Source data:
···
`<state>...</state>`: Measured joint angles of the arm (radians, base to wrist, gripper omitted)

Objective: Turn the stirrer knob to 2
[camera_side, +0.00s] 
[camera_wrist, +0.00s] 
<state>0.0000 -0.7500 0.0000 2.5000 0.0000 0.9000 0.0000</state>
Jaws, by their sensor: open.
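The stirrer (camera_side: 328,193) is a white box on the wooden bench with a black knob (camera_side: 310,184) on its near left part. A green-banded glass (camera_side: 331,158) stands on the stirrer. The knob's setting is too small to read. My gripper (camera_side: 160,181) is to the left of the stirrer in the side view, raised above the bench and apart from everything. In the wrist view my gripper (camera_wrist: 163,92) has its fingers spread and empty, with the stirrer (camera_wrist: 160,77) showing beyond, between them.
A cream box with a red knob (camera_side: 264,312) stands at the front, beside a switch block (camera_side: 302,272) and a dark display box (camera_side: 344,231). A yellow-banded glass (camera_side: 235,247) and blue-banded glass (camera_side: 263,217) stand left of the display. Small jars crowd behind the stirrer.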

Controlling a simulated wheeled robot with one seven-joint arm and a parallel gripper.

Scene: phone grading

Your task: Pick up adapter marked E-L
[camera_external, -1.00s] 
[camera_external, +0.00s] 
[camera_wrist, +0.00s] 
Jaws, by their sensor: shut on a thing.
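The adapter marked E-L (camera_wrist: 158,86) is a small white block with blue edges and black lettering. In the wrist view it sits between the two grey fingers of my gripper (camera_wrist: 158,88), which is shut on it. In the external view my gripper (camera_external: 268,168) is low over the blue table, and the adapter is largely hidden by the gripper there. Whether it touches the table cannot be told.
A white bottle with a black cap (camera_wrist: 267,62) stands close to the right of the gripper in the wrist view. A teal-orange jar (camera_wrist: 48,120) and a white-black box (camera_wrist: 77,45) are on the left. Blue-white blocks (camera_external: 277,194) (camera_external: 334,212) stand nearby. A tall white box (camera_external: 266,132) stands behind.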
···
Exercise objective:
Give a word-for-word copy of the records.

Answer to the exercise:
`<state>...</state>`: Measured joint angles of the arm (radians, base to wrist, gripper omitted)

Objective: Turn the stirrer knob to 2
[camera_side, +0.00s] 
[camera_wrist, +0.00s] 
<state>0.0000 -0.7500 0.0000 2.5000 0.0000 0.9000 0.0000</state>
Jaws, by their sensor: open.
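The stirrer (camera_side: 328,193) is a white box on the wooden bench with a black knob (camera_side: 310,184) on its near left part. A green-banded glass (camera_side: 331,158) stands on the stirrer. The knob's setting is too small to read. My gripper (camera_side: 160,181) is to the left of the stirrer in the side view, raised above the bench and apart from everything. In the wrist view my gripper (camera_wrist: 163,92) has its fingers spread and empty, with the stirrer (camera_wrist: 160,77) showing beyond, between them.
A cream box with a red knob (camera_side: 264,312) stands at the front, beside a switch block (camera_side: 302,272) and a dark display box (camera_side: 344,231). A yellow-banded glass (camera_side: 235,247) and blue-banded glass (camera_side: 263,217) stand left of the display. Small jars crowd behind the stirrer.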

Controlling a simulated wheeled robot with one seven-joint arm and a parallel gripper.

Scene: phone grading

Your task: Pick up adapter marked E-L
[camera_external, -1.00s] 
[camera_external, +0.00s] 
[camera_wrist, +0.00s] 
Jaws, by their sensor: shut on a thing.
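The adapter marked E-L (camera_wrist: 158,86) is a small white block with blue edges and black lettering. In the wrist view it sits between the two grey fingers of my gripper (camera_wrist: 158,88), which is shut on it. In the external view my gripper (camera_external: 268,168) is low over the blue table, and the adapter is largely hidden by the gripper there. Whether it touches the table cannot be told.
A white bottle with a black cap (camera_wrist: 267,62) stands close to the right of the gripper in the wrist view. A teal-orange jar (camera_wrist: 48,120) and a white-black box (camera_wrist: 77,45) are on the left. Blue-white blocks (camera_external: 277,194) (camera_external: 334,212) stand nearby. A tall white box (camera_external: 266,132) stands behind.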

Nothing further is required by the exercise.